Write out the listing beneath this instruction in its entirety, exactly as it reads.

· · · · · · ·

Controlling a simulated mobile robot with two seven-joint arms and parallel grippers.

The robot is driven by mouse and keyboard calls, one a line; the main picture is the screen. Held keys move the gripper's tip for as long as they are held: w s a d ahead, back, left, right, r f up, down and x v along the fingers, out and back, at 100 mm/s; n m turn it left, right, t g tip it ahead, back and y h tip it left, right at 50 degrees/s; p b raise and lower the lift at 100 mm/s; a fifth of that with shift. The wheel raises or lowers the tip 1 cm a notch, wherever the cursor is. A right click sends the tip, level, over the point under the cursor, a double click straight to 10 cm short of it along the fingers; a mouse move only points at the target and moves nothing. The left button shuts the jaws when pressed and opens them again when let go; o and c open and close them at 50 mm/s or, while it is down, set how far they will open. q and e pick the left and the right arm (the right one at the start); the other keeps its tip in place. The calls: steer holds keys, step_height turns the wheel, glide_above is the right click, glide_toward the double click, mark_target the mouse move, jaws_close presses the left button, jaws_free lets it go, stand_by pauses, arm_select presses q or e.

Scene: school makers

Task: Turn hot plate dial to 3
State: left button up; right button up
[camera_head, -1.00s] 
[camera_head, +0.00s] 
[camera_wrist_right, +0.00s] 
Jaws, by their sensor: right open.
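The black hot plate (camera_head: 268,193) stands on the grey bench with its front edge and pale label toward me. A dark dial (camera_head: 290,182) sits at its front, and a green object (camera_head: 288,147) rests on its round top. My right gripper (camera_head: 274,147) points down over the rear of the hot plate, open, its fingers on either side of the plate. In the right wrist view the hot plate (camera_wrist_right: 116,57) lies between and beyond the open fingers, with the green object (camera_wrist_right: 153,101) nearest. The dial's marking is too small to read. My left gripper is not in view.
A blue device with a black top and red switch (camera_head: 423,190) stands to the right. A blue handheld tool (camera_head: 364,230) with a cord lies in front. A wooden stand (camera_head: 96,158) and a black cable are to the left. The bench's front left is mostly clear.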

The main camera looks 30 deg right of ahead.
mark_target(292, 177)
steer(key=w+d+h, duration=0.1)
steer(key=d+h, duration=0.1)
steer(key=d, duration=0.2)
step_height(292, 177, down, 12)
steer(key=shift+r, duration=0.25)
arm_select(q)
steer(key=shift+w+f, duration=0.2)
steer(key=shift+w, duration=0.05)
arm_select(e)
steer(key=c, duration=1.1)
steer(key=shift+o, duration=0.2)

· · · · · · ·

*Exercise result*
Controlling a simulated mobile robot with two seven-joint arms and parallel grippers.

The robot is driven by mouse and keyboard calls, one a line; the main picture is the screen. Held keys move the gripper's tip for as long as they are held: w s a d ahead, back, left, right, r f up, down and x v along the fingers, out and back, at 100 mm/s; n m turn it left, right, t g tip it ahead, back and y h tip it left, right at 50 degrees/s; p b raise and lower the lift at 100 mm/s; a fifth of that with shift. The wheel raises or lowers the tip 1 cm a notch, wherever the cursor is. A right click sends the tip, level, over the point under the cursor, a double click straight to 10 cm short of it along the fingers; a mouse move only points at the target and moves nothing. The left button shuts the jaws when pressed and opens them again when let go; o and c open and close them at 50 mm/s or, while it is down, set how far they will open. q and e pick the left and the right arm (the right one at the start); the other keeps its tip in place. The calls: steer holds keys, step_height turns the wheel, glide_above is the right click, glide_toward the double click, mark_target the mouse move, jaws_close presses the left button, jaws_free lets it go, stand_by pauses, arm_select presses q or e.

Scene: school makers

Task: Turn hot plate dial to 3
State: left button up; right button up
[camera_head, -1.00s] 
[camera_head, +0.00s] 
[camera_wrist_right, +0.00s] 
Jaws, by their sensor: right open.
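The black hot plate (camera_head: 268,193) stands on the grey bench with its front edge and pale label toward me. A dark dial (camera_head: 290,182) sits at its front, and a green object (camera_head: 288,147) rests on its round top. My right gripper (camera_head: 274,147) points down over the rear of the hot plate, open, its fingers on either side of the plate. In the right wrist view the hot plate (camera_wrist_right: 116,57) lies between and beyond the open fingers, with the green object (camera_wrist_right: 153,101) nearest. The dial's marking is too small to read. My left gripper is not in view.
A blue device with a black top and red switch (camera_head: 423,190) stands to the right. A blue handheld tool (camera_head: 364,230) with a cord lies in front. A wooden stand (camera_head: 96,158) and a black cable are to the left. The bench's front left is mostly clear.

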The main camera looks 30 deg right of ahead.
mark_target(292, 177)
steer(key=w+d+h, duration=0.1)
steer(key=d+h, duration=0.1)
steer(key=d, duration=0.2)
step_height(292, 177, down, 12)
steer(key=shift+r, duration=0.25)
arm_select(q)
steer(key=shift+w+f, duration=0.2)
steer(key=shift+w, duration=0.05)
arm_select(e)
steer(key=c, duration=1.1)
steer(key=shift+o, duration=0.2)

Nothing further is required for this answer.